There are still some open issues relating to search categories:

  • Should the category/database hierarchy be built in the Consumer and only the selected databases be passed to the OSID -or- should the XML file be passed to the OSID and the Consumer would then need to ask the OSID for the category/database hierarchy?
    • Keeping this structure in the Consumer is advantageous because it can be easily modified over time (if the Consumer chooses to reorganize categories/databases) and it is not redundant (the OSID and the Consumer would be creating the same hierarchy based on something the Consumer already knows).
    • Keeping the structure in the black box give the consumer an opportunity to draw from multiple locations (e.g., if people can create personal/customized hierarchies or sets of databases)
    • Passing the XML to the OSID is advantageous because the category/database hierarchy is encapsulated as part of the OSID.

Configuration Process

Option 1: "Dumb" OSID

See attached sequence diagram (note this diagram does not properly show the iterative/recursive process of building/getting the database hierarchy)

  1. User initiates a search (i.e. clicks on "Search Library Resources")
  2. The Consumer instantiates a black box by passing it this user's credentials.
  3. The black box constructor:
    1. checks the user's passed in credentials (could be very different for different institutions, i.e. Aleph X-Server at UM),
    2. determines which Repository OSID metasearch impl this user has access to,
    3. grabs the XML describing all resources available through this metasearch engine,
    4. filters the XML and builds a search hierarchy consisting of what this user has access to.
  4. The Consumer now asks the black box for a Repository OSID object.
  5. The black box gets the proper Repository OSID and returns it to the Consumer.
  6. The Consumer now has a Repository, but needs databases to search.

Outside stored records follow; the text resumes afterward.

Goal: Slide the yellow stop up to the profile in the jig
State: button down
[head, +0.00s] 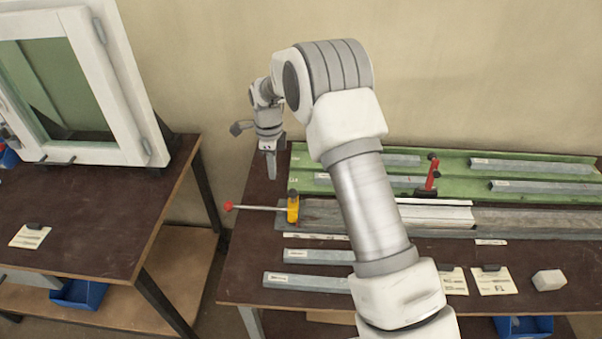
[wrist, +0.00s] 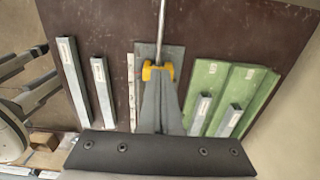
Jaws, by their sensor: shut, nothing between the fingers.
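The yellow stop (head: 293,208) sits at the left end of the jig (head: 322,212), on a rod with a red knob (head: 228,206) reaching left. A pale profile (head: 440,214) lies in the jig to the right; its left end is hidden behind my arm, so I cannot tell the gap to the stop. My gripper (head: 270,174) is shut and empty, pointing down above the back left of the bench, apart from the stop. In the wrist view the yellow stop (wrist: 149,73) and its rod (wrist: 162,30) show just beyond my shut fingers (wrist: 159,108).
A red clamp (head: 432,176) stands behind the jig. A green rack (head: 458,168) with several grey bars lies at the back. Loose bars (head: 316,256) and a white block (head: 549,280) lie in front. A window frame (head: 75,85) stands on the left table.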

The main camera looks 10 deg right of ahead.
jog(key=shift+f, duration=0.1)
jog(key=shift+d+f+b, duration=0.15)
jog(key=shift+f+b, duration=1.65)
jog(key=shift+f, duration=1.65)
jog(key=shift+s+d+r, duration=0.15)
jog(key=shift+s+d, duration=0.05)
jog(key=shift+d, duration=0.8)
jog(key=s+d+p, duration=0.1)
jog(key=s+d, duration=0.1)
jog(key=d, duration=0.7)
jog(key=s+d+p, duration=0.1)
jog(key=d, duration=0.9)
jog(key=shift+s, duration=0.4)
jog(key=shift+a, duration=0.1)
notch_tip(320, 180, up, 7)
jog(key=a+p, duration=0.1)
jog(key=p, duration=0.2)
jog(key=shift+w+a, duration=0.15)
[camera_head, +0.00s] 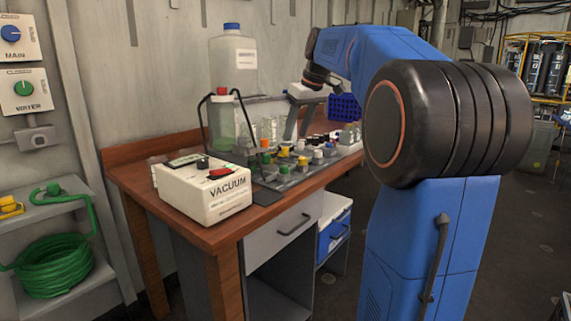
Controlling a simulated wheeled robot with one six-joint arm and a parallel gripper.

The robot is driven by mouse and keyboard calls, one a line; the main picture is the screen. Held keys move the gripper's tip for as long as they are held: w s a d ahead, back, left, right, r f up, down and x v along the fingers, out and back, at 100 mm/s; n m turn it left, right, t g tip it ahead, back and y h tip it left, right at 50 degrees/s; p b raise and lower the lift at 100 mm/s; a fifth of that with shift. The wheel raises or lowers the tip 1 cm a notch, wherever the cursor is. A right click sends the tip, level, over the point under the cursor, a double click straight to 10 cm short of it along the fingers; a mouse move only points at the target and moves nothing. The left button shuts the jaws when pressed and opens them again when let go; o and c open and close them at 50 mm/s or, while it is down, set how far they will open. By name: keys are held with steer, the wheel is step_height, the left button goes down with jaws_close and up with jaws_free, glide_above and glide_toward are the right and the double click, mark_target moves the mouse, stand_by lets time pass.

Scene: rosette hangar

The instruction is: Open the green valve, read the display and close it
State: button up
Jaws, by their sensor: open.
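I cannot tell which one is the green valve. A small dark window, possibly a display (186,160), is on top of the white VACUUM box on the bench; no reading is legible. My arm is folded at the right, its dark wrist over the back of the bench, far from both green parts. My gripper's fingers do not show.
A blue MAIN knob (11,33) is above the green one. The wooden bench (135,187) carries the VACUUM box (205,195), a large clear bottle (233,65) and several small vials. A coiled green hose (53,265) lies on the lower shelf.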

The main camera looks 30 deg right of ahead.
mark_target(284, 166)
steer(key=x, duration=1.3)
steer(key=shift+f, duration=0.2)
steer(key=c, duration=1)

The Consumer asks the black box for the database hierarchy this user has access to.
  7. The black box returns the top level of the hierarchy it built upon instantiation.
  8. The Consumer iterates through the top level of the hierarchy and displays the databases to the user in a search form.
  9. The user selects certain databases and runs a search.
  10. The Consumer gets the search request and double-checks that the selected databases are indeed within the set of databases that this user has access to by consulting the black box.
  11. If the databases are indeed accessible by this user, the Consumer runs the getAssetsBySearch Repository method.
Option 2: "Smart" OSID
  1. User initiates a search (i.e. clicks on "Search Library Resources")
  2. The Consumer asks the black box which metasearch engine and resources this user has access to.
  3. The black box checks the user's passed in credentials and returns an instantiated Repository OSID object encapsulating the proper metasearch OSID impl configured with all resources this user has access to.
    1. The black box checks the user's passed in credentials (i.e. if it is a guest account in Sakai, there may automatically be only a small number of resources accessible). If the passed in credentials do not determine what resources this user has access to, the black box checks the user's credentials against its authorization service (could be very different for different institutions, i.e. Aleph X-Server at UM).
    2. Once the black box determines which resources this user has access to, it filters the "catch-all" search category XML for the proper metasearch engine and passes it on to the Repository OSID.
    3. The Repository OSID then builds the category/database hierarchy by parsing the XML (see diagram).
  4. The Consumer now has a Repository, but needs databases to search. The Consumer asks the Repository for the category/database hierarchy this user has access to (see diagram).
  5. With the returned categories, the Consumer builds a hierarchy of categories/databases and displays it to the user in a search form.
  6. The user selects certain databases and initiates a search.
  7. The Consumer gets the search request and double-checks that the selected databases are indeed within the set of databases that this user has access to by using the Repository OSID call, getAsset(Id assetId).

Common features

Some institutions (like IU) have multiple OpenURL link resolvers available. It might be useful for the black box to provide the base URL of the appropriate link resolver, in addition to the functionality described above.

Within the black box, some basic configuration parameters that should be passed in through OsidContext upon RepositoryManager instantiation are:

  • metasearch username
  • metasearch password
  • metasearch base URL

Currently these parameters are a part of the getAssetsBySearch Repository method. They would no longer need to be there.